Walk me through a multivariate regression
March 18, 2012 7:36 AM Subscribe
Stats filter. I am doing multivariate regression for the first time and I want to understand what I'm doing, having gone beyond my formal training. I have many possible ways I could formulate the regression (different variables to include) and I want to find a model that is both the best possible fit while using the fewest number of variables. How?
posted by PercussivePaul to Science & Nature (12 answers total) 5 users marked this as a favorite
I have what seems like a straightforward regression set up. A given object i has inputs x_1 to x_n with coefficients A_1 to A_n, and output y_i. (I think this is multivariate regression, rather than multiple regression, because there are multiple outputs. Correct me if I'm wrong.)

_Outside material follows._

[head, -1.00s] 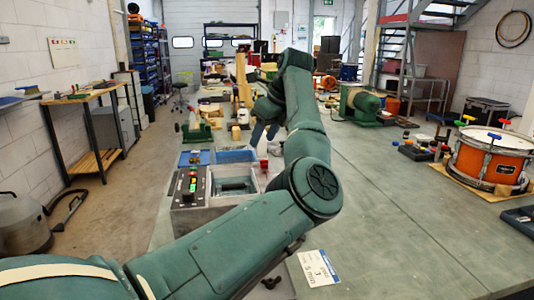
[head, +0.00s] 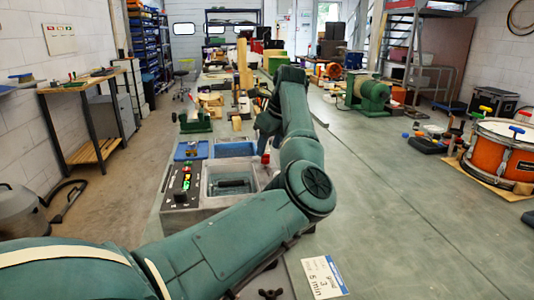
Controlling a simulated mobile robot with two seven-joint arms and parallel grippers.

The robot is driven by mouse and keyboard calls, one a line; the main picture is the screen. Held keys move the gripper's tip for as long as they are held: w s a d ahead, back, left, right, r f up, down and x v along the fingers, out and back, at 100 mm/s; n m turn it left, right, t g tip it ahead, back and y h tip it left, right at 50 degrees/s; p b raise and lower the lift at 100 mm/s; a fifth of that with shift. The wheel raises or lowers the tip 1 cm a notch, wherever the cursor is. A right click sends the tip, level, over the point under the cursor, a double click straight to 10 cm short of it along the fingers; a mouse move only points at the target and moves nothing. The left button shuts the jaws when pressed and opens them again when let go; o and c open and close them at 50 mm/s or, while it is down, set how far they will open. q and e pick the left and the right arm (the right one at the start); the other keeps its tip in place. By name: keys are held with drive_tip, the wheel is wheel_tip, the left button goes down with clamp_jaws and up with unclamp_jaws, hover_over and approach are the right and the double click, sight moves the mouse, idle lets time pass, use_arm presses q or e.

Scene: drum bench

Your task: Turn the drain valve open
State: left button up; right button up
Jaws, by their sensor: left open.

In the first formulation of this problem the output is almost a direct linear combination some of the inputs (x), and I can use average coefficients which have some empirical basis. The problem I want to solve is that the inputs x_i have to be measured empirically, and some of these are much easier to collect than others -- also some of them are related to others, they are not entirely independent, and in fact some of them may be almost fully correlated -- and I want to show a good way to approximate y_i using only a few of the inputs. In particular, I want to determine analytically the best such model out of several possible models.

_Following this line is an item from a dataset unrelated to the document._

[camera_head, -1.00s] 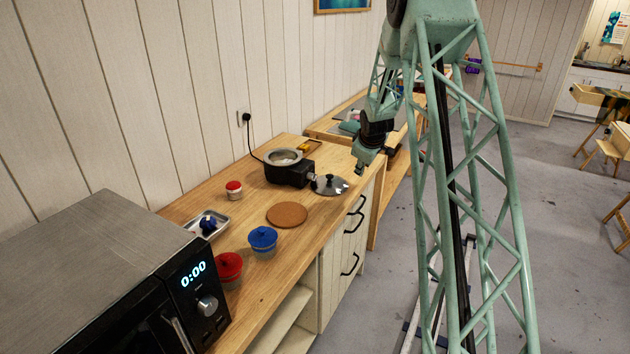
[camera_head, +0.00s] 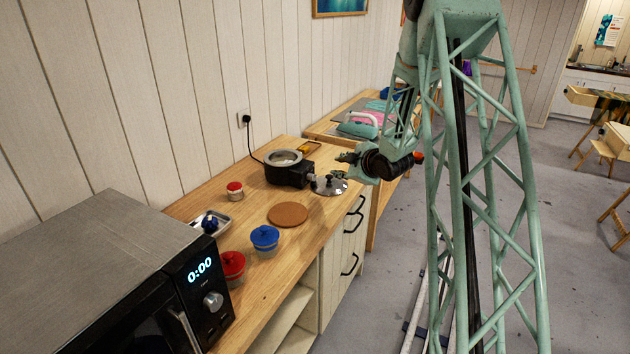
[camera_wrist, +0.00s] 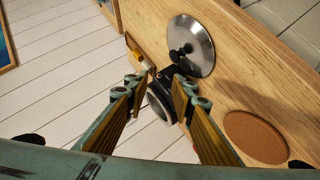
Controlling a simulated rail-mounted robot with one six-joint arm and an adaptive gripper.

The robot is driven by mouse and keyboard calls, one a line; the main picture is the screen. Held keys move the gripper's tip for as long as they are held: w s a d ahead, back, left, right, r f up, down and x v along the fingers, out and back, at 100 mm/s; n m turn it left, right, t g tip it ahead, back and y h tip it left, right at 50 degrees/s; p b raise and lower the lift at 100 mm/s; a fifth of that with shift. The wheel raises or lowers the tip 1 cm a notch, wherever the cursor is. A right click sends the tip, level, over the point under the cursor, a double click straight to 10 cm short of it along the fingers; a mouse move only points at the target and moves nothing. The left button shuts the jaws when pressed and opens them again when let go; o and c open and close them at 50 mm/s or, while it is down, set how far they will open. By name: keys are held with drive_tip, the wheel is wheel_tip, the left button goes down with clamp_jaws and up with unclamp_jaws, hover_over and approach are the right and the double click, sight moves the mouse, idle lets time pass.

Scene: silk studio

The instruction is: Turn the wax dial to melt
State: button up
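The wax pot (camera_head: 284,174) is a black-bodied heater with a pale round rim, standing uncovered on the wooden counter. A small grey part, likely the dial, sits on its right side in the head view, too small to read its setting. My gripper (camera_head: 347,158) is to the right of the pot, above the silver lid, and points left towards the pot. In the wrist view my gripper (camera_wrist: 160,90) is open and empty, and the pot (camera_wrist: 160,106) shows between and beyond the fingers, partly hidden by them. I see no contact with the dial.
The silver lid (camera_head: 330,185) lies close to the pot. A brown round mat (camera_head: 288,214), blue jar (camera_head: 265,239), red jar (camera_head: 232,266), small red-lidded jar (camera_head: 235,191), metal tray (camera_head: 222,217) and microwave (camera_head: 120,270) share the counter. A cord runs to the wall socket.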

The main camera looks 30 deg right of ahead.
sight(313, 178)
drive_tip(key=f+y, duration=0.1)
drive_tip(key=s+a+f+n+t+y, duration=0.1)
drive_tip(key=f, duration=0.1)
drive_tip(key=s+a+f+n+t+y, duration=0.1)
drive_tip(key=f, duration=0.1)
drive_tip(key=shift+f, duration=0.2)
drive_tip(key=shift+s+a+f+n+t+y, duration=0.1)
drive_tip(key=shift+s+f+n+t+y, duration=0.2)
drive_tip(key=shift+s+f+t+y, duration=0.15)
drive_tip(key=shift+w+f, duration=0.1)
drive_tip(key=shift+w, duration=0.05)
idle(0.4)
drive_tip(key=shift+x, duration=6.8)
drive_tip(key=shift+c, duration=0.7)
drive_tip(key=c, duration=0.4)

The answer has something to do with correlation coefficients and residuals and r-squared. I've been playing around in Matlab and am getting somewhere, but I don't have a high-level procedure in mind - just fiddling around and not converging on an answer. Can you walk me through the procedure you would use to test different models, identify which variables matter and which ones can be thrown out, and demonstrate that you have arrived at a good answer?